Pengurusan Akta Notaris sudah dimulai, rumah ini akan bernama Yayasan Klub Buku Petra. Di dalamnya telah kami siapkan kamar-kamar: Bincang Buku Petra, Website Bacapetra.co, Perpustakaan, dan beberapa lagi dalam rencana. Kelak ada Flores Writers Festival dan Kedai Buku Petra. Sudah lima. Apakah lima lembar yang saya minta di desain logo kami berhubungan dengan kamar-kamar itu? Tidak begitu.

Yayasan Klub Buku Petra ada di Ruteng, Manggarai. Manggarai sendiri adalah satu entitas kebudayaan di pulau Flores, membentang antara Wae Mokel di timur hingga Selat Sape di bagian barat dan laut Flores di utara hingga selat Sumba/laut Sawu di Selatan. Manggarai kini terbagi ke tiga wilayah administrasi pemerintahan, yakni Kabupaten Manggarai, Kabupaten Manggarai Barat, dan Kabupaten Manggarai Timur.

Meski demikian, Manggarai tetap satu. Makarius Paskalis Baut, pentolan grup musik Lalong Liba melukiskan pembagian wilayah itu dengan sangat baik dan menenangkan: tegi pati lingko toé kut behas weta nara/ landing le beka buar lawa é/ tegi gendang dio toé kut biké ite ca iné landing le beka buar lawa é//; pembagian wilayah terjadi karena jumlah kita (penduduk) telah bertamah, tidak untuk memisahkan ikatan kekerabatan sebab kita berasal dari satu ibu, kira-kira begitu. Artinya?

Setiap kali bicara tentang apa yang akan Klub Buku Petra lakukan di Manggarai, yang kami pikirkan adalah Manggarai yang ada di tengah Wae Mokel, Nanga Lili, Nanga Ramut, Nanga Banda, Selat Sape, Tacik Sawu, Tacik Flores—orang-orang di dalamnya. Bahwa pada perjalanan berikutnya lebih banyak orang yang kami pikirkan—Bacapetra.co dan Flores Writers Festival meluaskan jangkauan kami, hal itu datang kemudian. Nah, tentang Manggarai, empat lembar kertas rasanya tidak cukup. Masih kurang satu. Saya pikir kami perlu lima.

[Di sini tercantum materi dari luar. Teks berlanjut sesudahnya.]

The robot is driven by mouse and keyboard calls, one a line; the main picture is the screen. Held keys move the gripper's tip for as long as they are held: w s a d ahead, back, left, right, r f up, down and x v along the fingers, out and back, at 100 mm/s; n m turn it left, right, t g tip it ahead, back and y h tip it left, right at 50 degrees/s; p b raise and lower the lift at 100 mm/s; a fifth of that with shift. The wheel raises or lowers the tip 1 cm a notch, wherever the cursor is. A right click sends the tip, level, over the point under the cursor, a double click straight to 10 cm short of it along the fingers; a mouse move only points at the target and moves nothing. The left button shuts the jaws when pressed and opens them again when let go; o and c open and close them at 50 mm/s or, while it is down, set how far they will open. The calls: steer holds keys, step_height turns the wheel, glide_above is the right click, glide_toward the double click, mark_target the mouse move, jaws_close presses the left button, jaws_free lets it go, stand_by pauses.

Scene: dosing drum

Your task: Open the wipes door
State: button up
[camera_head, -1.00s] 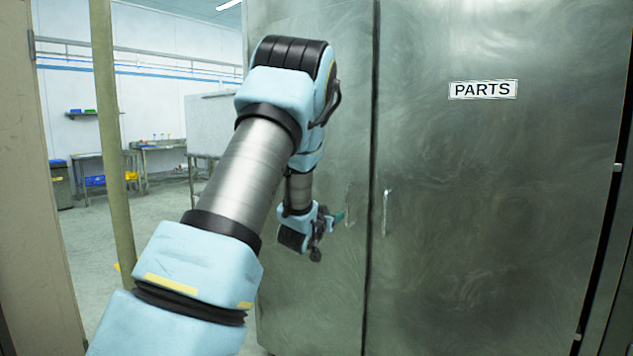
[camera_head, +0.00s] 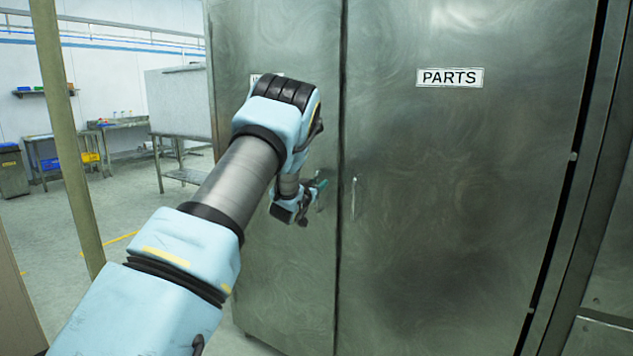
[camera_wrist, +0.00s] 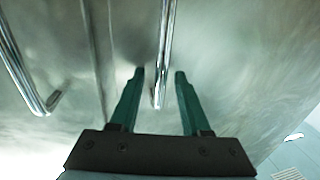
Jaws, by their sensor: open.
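A tall metal cabinet has two doors. The left door (camera_head: 290,270) has a label (camera_head: 258,76) mostly hidden behind my arm, so I cannot read it; it appears shut. Its vertical bar handle (camera_head: 320,197) is partly covered by my gripper (camera_head: 318,186). In the wrist view my gripper (camera_wrist: 159,72) is open, with its green fingers on either side of a metal bar handle (camera_wrist: 163,60). The handle's end lies between the fingers, and I cannot tell whether they touch it.
The right door (camera_head: 450,220) is labelled PARTS and has its own handle (camera_head: 353,198); the second handle also shows at the left of the wrist view (camera_wrist: 22,70). A post (camera_head: 65,140) stands at the left, with open floor and work tables (camera_head: 60,140) beyond.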

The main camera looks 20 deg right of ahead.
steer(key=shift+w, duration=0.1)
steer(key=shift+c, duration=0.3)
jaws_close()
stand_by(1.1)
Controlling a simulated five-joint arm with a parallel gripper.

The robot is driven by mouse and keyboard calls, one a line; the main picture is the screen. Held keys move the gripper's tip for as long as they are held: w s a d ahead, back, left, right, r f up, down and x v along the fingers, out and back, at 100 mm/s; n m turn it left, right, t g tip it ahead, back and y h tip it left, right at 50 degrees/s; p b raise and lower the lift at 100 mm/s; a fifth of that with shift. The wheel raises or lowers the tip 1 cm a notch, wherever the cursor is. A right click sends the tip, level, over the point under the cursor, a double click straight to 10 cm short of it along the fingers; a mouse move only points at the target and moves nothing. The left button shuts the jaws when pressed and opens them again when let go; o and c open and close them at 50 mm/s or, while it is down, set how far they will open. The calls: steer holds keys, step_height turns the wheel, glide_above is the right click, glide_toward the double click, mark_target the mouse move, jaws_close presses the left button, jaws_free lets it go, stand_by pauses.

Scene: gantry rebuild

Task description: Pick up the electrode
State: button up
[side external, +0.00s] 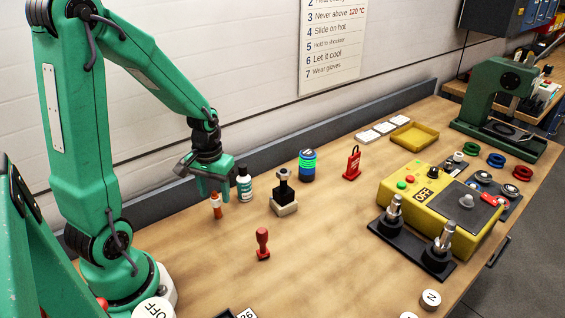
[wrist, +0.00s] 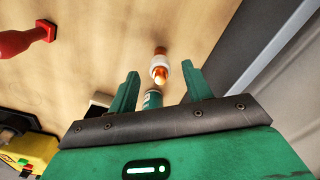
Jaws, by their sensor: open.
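A small upright orange piece with a white band (side external: 216,206), which looks like the electrode, stands on the wooden bench. In the wrist view the orange piece (wrist: 160,69) appears just beyond the gap between my fingertips, near the middle. My gripper (side external: 213,191) is open and empty, pointing down close above and beside it. In the wrist view both green fingers of my gripper (wrist: 163,76) are spread apart. I cannot tell exactly how high the fingertips are over the piece.
A small bottle (side external: 244,186) stands close right of my gripper. A black press on a block (side external: 284,200), a blue-green cylinder (side external: 307,166) and a red-handled stamp (side external: 262,243) are further right. A yellow control box (side external: 408,190) stands beyond. A grey ledge (side external: 268,152) runs along the back.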

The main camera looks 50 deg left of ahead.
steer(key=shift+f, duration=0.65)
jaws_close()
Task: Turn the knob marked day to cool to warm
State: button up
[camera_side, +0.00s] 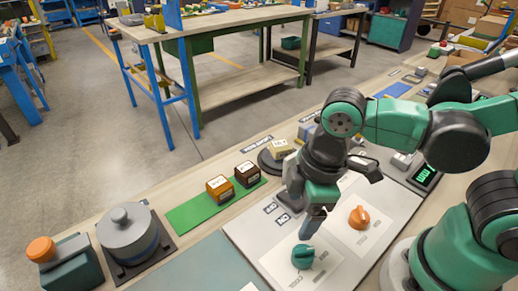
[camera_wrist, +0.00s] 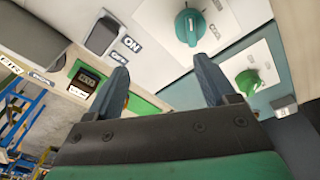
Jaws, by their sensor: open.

“Kenapa lima lembar, Kela?” tanya Daeng sambil melihat lagi desain yang sudah dia buat sebelumnya, barangkali sedang memikirkan posisi kertas baru yang saya minta itu sementara saya menunggu dengan rileks seperti anak-anak saya ketika meminta uang jajan lebih sebelum ke sekolah; dapat tambahan senang, tidak dapat juga tidak apa-apa, toh yang ada sudah pas. Saya hanya sedang mencoba peruntungan: agar logo itu dapat dipertanggungjawabkan lebih. Maksudnya, dengan mengabaikan jumlah, lembar-lembar kertas di rancangan Daeng itu sudah menggambarkan kegiatan kami. Berhubungan dengan buku. Membaca dan menulis dan sesekali berhitung. Lalu, kenapa lima?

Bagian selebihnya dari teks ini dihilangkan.